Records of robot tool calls
——————

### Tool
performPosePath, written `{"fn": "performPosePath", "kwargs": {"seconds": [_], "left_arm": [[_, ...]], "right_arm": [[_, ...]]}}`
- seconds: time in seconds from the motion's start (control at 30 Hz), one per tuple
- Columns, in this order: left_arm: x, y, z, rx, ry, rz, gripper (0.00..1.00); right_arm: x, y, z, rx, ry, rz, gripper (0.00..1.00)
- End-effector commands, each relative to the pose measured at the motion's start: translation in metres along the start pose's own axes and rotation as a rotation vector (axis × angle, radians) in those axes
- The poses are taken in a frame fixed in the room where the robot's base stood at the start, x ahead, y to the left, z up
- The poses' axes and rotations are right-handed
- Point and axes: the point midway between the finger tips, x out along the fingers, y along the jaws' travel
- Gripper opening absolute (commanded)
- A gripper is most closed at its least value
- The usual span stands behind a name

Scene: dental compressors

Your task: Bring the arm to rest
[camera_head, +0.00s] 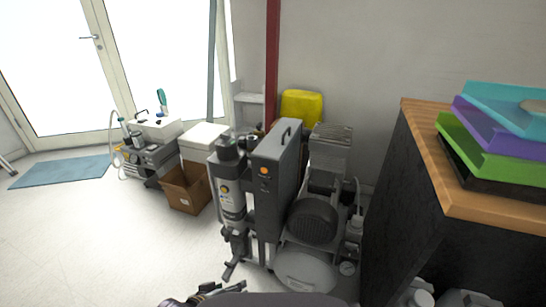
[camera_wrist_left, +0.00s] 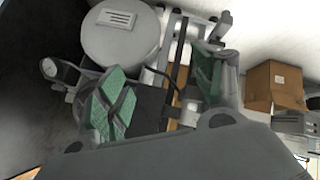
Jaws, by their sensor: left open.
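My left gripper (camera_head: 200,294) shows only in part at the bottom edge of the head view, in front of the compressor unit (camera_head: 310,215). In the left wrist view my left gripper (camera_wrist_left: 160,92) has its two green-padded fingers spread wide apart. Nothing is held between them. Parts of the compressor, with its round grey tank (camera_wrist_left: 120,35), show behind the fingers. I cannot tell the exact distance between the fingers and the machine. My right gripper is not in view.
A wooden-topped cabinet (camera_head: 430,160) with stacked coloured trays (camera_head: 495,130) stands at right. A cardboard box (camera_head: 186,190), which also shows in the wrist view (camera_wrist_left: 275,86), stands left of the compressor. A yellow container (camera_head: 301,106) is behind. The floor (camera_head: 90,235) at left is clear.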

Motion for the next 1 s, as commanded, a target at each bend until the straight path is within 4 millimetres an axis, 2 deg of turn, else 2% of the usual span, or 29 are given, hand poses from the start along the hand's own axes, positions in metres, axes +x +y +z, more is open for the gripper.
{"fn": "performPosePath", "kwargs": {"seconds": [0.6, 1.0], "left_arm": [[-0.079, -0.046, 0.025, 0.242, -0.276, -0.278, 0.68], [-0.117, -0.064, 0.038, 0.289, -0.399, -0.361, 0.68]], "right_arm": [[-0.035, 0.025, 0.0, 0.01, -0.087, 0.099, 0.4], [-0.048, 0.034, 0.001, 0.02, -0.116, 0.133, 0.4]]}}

——————

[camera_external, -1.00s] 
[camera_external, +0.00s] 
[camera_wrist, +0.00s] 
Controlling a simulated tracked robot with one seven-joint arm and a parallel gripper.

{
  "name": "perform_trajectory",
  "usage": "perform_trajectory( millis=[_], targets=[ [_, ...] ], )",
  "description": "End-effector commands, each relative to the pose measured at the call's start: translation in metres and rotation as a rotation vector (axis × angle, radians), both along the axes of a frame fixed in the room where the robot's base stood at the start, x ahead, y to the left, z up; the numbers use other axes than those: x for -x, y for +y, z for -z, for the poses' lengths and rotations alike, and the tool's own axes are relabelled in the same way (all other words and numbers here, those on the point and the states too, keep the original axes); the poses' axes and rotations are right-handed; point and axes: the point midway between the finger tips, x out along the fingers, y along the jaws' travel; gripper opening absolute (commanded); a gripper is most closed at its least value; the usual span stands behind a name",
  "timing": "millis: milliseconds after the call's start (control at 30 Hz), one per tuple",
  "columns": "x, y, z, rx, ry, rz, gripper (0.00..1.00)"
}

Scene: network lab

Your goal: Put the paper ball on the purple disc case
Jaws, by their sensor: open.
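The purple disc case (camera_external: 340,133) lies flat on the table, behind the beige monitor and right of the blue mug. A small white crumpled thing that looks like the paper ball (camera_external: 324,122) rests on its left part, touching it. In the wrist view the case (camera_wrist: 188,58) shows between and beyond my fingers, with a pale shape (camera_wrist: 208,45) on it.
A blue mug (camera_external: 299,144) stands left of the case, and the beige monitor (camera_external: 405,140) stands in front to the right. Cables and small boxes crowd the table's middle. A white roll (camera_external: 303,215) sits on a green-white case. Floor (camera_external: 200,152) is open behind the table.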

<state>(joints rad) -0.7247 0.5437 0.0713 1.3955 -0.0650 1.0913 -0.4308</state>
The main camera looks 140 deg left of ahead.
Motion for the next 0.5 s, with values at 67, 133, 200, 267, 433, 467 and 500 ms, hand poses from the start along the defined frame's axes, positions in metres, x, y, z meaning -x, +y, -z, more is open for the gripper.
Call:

——————

WHAT YOU NEED TO DO: Gather each line from the listing above that holds "tuple".

RESPONSE TO THE TASK:
- seconds: time in seconds from the motion's start (control at 30 Hz), one per tuple
  "timing": "millis: milliseconds after the call's start (control at 30 Hz), one per tuple",

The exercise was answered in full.